The Legal and Constitutional Affairs Committee examined Bill C-2 over a period of 110 hours, held 31 meetings and heard from 168 witnesses, who argued for or against clauses in this bill. Witnesses at committee hearings were from the public: lawyers, professors, journalists, government officials, government experts, organizations, corporations, and concerned Canadians. All these groups made separate presentations to the Committee about the possible effects of the Accountability Act as either a benefit or a detriment to Canadians.
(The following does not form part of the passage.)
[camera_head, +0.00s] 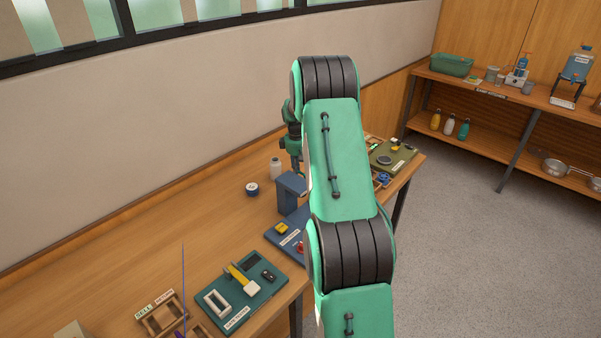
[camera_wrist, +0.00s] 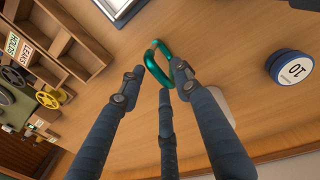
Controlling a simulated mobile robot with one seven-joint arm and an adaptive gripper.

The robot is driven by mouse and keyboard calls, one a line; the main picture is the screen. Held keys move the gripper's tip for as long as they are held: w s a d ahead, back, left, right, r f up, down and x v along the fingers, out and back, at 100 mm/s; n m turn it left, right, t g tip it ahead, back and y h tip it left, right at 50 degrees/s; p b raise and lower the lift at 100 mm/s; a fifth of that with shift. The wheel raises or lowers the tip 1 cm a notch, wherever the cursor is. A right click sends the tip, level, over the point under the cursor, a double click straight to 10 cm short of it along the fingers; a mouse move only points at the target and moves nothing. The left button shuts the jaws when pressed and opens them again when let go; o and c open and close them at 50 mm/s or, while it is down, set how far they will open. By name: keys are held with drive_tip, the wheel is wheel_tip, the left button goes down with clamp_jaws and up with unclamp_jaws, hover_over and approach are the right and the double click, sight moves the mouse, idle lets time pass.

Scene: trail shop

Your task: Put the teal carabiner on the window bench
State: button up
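The teal carabiner (camera_wrist: 160,65) shows as a slanted loop among the fingertips in the wrist view. My gripper (camera_wrist: 158,78) has three dark fingers around it, with tips at its left, right and lower end. The tips are close to the loop, but I cannot tell whether they press on it or whether it rests on the wood. In the head view my gripper (camera_head: 296,165) points down over the far part of the wooden bench under the windows (camera_head: 170,225), partly hidden behind my arm.
A blue-rimmed disc marked 10 (camera_wrist: 290,67) and a pale bottle (camera_head: 275,168) stand near my gripper. A wooden compartment tray (camera_wrist: 65,40) lies beside it. A blue stand (camera_head: 289,192) and a green tool board (camera_head: 228,292) are nearer. The bench's left stretch is clear.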

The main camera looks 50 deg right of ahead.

On Oct. 24 and 25 the committee passed 156 amendments to the bill, which resulted in a combined total of 480 separate modifications to the English and French text.
These changes included amendments to include the Senate Ethics Officer, increasing the proposed contribution limits, and the appointments process for both the Director of Prosecutions, and the Parliamentary Budget Officer.
The report issued by the Legal and Constitutional Affairs Committee on Bill C-2 provided the Senators who were not part of that particular committee, an opportunity to read in detail the proposed changes to the bill. This provided the Senate, especially the Opposition, the ability to prepare arguments for and against the Bill for third reading. It should be noted that if the Committee stage results in zero proposed amendments, then the report stage does not take effect and the bill is ready for third reading.
Bill C-2 had its third reading in the Senate of Canada on November 9th, 2006, where it was reviewed in its final form, including the amendments made at the Committee stage.
Since the bill originated in the House of Commons, the referral procedure after third reading in this case, required the bill to be sent back to the House of Commons for it to consider the changes the Senate had made. Changes to Bill C-2 were rejected by the House of Commons, which required the bill to be sent back to the Senate Legal and Constitutional Committee for further study.
The House of Commons accepted the Senate’s final amendments on Dec. 8, 2006, and the bill was given Royal Assent on Dec. 12, 2006.
Bill C-2 is now known to Canadians as the Federal Accountability Act.